The Religious Literacy Project is dedicated to promoting and enhancing the public understanding of religion through work with educators around the world, but particularly in the United States and locally in Cambridge. That’s why Moore invited Cambridge Rindge and Latin School history teacher Rachel Otty, who is taking Moore’s “Religion, Conflict and Peace in Contemporary Global Affairs” course through Harvard Extension School, to bring her high school students to the Portal.

“This makes the abstract more real. In the past I’ve had to rely on video and readings, but the fact that the students have actually talked to people who are living in Jordan or who have lived in Syria at one point means they have context that most students don’t have,” said Otty. “Some of the assumptions that students have going into topics like this are already starting to break down. It means we have more of a common language to start a unit lesson.”

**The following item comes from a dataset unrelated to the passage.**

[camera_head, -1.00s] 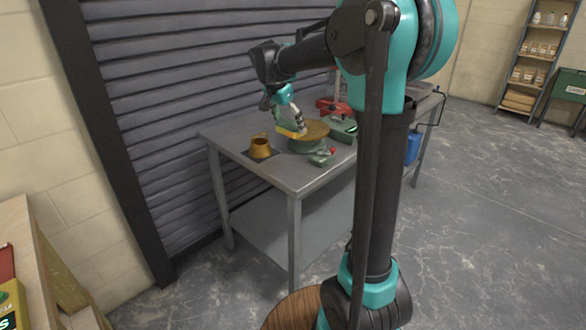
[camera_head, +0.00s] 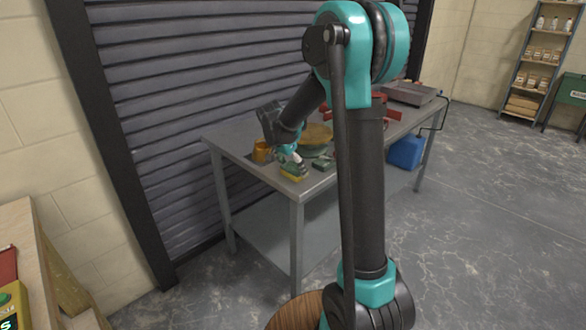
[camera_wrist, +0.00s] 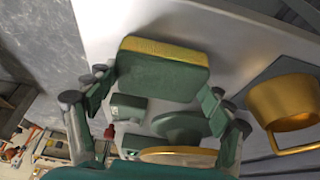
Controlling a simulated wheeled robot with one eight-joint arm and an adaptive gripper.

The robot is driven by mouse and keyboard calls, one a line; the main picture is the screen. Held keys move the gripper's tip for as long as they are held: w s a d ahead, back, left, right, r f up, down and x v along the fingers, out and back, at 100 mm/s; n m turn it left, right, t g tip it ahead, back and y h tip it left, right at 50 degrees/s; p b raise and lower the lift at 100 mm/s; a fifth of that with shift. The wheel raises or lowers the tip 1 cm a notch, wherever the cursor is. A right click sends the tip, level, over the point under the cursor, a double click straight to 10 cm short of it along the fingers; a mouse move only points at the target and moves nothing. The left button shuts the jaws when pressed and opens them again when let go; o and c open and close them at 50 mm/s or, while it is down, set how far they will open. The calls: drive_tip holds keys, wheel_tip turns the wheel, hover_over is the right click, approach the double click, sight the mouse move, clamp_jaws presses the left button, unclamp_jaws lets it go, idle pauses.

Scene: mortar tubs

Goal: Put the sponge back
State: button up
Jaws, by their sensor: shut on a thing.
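The sponge (camera_wrist: 160,78), a green block with a yellow layer on one face, is between the fingers of my gripper (camera_wrist: 158,95) in the wrist view. My gripper is shut on it. In the head view my gripper (camera_head: 290,162) points down over the near left part of the grey metal table (camera_head: 245,170), with the yellow of the sponge (camera_head: 292,177) showing below the fingers. The sponge is near the table's front edge. I cannot tell whether it touches the table top.
A brass mug (camera_head: 260,153) stands left of my gripper and shows at right in the wrist view (camera_wrist: 285,105). A round tan-topped turntable (camera_head: 318,137) is behind my gripper, with a small green object (camera_head: 324,166) near it. Bare table lies along the left edge.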

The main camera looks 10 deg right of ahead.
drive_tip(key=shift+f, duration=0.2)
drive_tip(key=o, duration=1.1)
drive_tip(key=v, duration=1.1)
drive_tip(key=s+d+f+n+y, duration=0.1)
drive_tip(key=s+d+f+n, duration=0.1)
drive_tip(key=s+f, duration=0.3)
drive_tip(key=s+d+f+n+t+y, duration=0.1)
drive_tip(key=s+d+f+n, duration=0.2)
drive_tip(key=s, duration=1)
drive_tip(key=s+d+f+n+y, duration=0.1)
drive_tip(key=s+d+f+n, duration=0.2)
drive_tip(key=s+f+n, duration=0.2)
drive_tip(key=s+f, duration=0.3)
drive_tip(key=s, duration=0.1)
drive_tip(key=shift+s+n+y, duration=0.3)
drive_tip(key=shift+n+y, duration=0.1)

The Portal not only served as an opportunity for students to learn more deeply about the refugee crisis, but also for others across Harvard to gain new insight for their own work. Staff from the Division of Continuing Education, for example, were scheduled to use the Portal to connect with educators in Iraq to discuss improving distance learning for refugees. Students from the Kennedy School’s Middle East Refugee Service Initiative spoke with young adults living in Gaza City. A student from the Graduate School of Education on Tuesday had a discussion about poetry with teens in Iraq.

Moore said her students will participate in follow-up discussions about what it means to carry these conversations and stories from the refugees with them in their future scholarship, advocacy work, or ministry.

“Many of our students are eager to understand the challenges that people are facing here in the U.S. and around the world where religion intersects with issues of public policy, humanitarian action, journalism, and other areas,” she said. “This is a perfect setting for us to connect not only with people around the world, but with each other.”